Die Strukturierung des Lagers nach dem Warehouse Healing Konzept soll durch Umlagervorgänge mit wenig (Zeit-)Aufwand erfolgen und dabei einen möglichst großen Effekt haben. Dafür werden die Vorgänge bewertet und priorisiert. Eine Umlagerung stellt einen Tausch zweier eingelagerter Artikel dar. Ein Lagerplatz entspricht einem Punkt auf dem dreidimensionalen Koordinatensystem, das auf den individuellen Lager- bzw. Kommissionierbereich des Kunden ausgelegt ist.
Jeder Lagerplatz wird unter Berücksichtigung des sich darauf lagernden Artikels durch ein mathematisches Modell mit einem sogenannten Score, also einer Bewertung versehen. Durch eine Umlagerung wird bei einem der Artikel der Auslagerweg vergrößert und beim anderen verkürzt. Daher muss die Score-Berechnung individuell auf die Produkte des Kunden sowie auch die Lagerstruktur angepasst werden.

Dem Mitarbeiter werden die Umlageraufträge in einer Tabelle mit absteigender Nützlichkeit beispielsweise auf seinem mobilen Datenerfassungsgerät angezeigt.

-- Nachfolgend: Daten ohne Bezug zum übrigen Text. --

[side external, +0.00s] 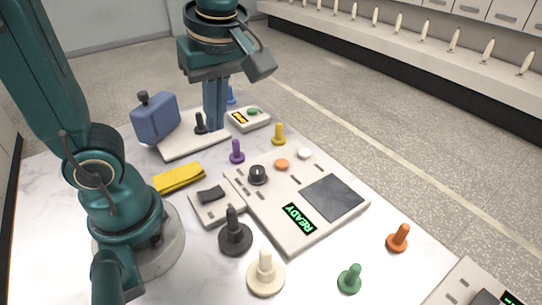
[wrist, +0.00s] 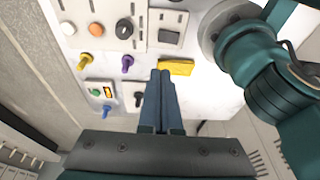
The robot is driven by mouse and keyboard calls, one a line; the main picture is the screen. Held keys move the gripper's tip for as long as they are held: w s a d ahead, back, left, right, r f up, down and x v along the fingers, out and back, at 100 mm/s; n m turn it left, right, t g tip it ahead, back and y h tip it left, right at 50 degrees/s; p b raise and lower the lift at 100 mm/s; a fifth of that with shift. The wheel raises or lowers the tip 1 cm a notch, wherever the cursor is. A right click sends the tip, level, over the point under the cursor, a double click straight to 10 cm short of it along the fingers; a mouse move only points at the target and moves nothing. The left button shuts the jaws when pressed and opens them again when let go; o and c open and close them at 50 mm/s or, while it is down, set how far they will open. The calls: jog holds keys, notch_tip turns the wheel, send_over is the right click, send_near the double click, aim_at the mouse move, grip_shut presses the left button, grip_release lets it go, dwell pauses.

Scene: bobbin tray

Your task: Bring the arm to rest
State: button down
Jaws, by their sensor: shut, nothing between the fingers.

Der bestmögliche Umlagerauftrag hat folgende drei Eigenschaften:

  • Die durch die Umlagerung entstehende Differenz des Scores vor bzw. nach dem Healing-Vorgang hat den größten Betrag.
  • Die Distanz zwischen den beiden getauschten Fächern ist am größten.
  • Die Anzahl der in diesem Zuge umzulagernden Artikeleinheiten ist ebenfalls maximal. Umlagervorgänge mit einem geringen Score werden ignoriert.

Bei regelmäßiger und disziplinierter Durchführung der Umlagervorschläge optimiert sich die Lagerbelegung kontinuierlich. Der manuelle Aufwand wird zunehmend geringer oder bleibt auf konstant niedrigem Level.

3. Methodik

Die Untersuchung der Effizienzsteigerung durch das Warehouse Healing Modell erfolgt theoretisch und praktisch.

Theoretischer Ansatz: Das Modell wurde durch unsere Mitarbeiter anhand von reellen Daten aus einem Dreimonatszeitraum eines Pilotkunden simuliert. Eine Simulation umfasst die Abschätzung des zu laufenden Weges bei der Kommissionierung aller eingegangenen Bestellungen. Diese Berechnung wird 300-mal zu unterschiedlicher Anzahl an Healing-Umlagerungen wiederholt und im Verhältnis zur Ausgangssituation (ohne durchgeführte Healing-Umlagerung) dargestellt. Diese Methode bietet die Möglichkeit einer theoretischen Nutzenbewertung. Sie gibt Aufschluss über die Wirkungsweise der Verbindung von Häufigkeits- und Warenaffinitätsanalyse im Vergleich zur üblichen ABC-Sortierung.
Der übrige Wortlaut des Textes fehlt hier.